4 comments on “Z acts and reacts

  1. sablonneuse

    Seems ages since I’ve visited any blogs so I have just caught up with you.
    In the past I’ve found myself thinking ‘blog material’ (and sometimes forgetting it) but nowadays I rarely consider what might be worth writing about.
    You always manage to make your posts interesting so I hope you will continue to find the time to write even though it looks as though you have a very busy time ahead.
    You can always escape to France if you need a break. xx

    Reply
  2. Z Post author

    That looks about right, Di – I love Horace, but I generally read him in translation nowadays – well, when I do, which I haven’t recently.

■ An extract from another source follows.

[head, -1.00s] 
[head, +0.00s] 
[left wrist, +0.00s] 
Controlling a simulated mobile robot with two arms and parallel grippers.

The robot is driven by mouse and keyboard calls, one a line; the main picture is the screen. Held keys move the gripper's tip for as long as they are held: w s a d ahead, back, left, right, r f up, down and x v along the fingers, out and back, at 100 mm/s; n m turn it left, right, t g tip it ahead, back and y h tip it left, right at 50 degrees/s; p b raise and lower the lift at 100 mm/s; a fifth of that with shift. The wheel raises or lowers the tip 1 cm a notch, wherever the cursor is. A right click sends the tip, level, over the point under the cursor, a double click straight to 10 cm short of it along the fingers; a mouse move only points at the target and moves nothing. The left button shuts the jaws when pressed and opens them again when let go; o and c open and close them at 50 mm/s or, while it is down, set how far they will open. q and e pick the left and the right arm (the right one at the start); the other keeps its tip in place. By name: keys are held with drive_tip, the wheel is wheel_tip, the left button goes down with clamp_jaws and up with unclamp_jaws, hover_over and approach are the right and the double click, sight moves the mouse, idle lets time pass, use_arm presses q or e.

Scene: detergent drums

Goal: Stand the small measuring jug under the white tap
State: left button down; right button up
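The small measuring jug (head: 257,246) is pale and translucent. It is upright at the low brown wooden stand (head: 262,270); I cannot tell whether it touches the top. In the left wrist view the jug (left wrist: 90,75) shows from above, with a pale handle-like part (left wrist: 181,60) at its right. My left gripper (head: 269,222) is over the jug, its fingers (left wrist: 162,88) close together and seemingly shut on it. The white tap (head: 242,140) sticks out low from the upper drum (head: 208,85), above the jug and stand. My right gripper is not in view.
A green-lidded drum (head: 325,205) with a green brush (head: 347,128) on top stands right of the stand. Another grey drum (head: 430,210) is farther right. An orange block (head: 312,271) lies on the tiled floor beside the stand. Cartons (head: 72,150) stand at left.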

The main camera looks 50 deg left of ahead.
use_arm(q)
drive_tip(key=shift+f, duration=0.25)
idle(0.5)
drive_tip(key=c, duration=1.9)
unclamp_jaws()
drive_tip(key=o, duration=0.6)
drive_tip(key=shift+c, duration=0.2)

    I’ve let the blog slip some days, Sandy, but it rather punctuates my days and I miss it when I don’t write for a while. I still think better with the computer rather than the iPad, though.

    Reply
  3. PixieMum

    I am trying it rather difficult to express what. I wish to say, keep hitting the delete key, but I am wanting to say it is not surprising that emotions and feelings are all over the place. Please don’t be hard on yourself, I am amazed at what you seem to achieve each day. There has been so much in a short time, the Sage’s illness, the seriousness of which you kept from us, his death just before Ro and Dora’s wedding, whilst in the background there is a new Head at the school you have served for so many years. In spite of this, you have supported Zig as well as helping with the grandchildren – often at short notice.

    Thank you for sharing this with us, put yourself first and when you come to London hope we can meet up. Now I must try and keep up my blog writing, never sure whether it should be like a diary or a serious discourse.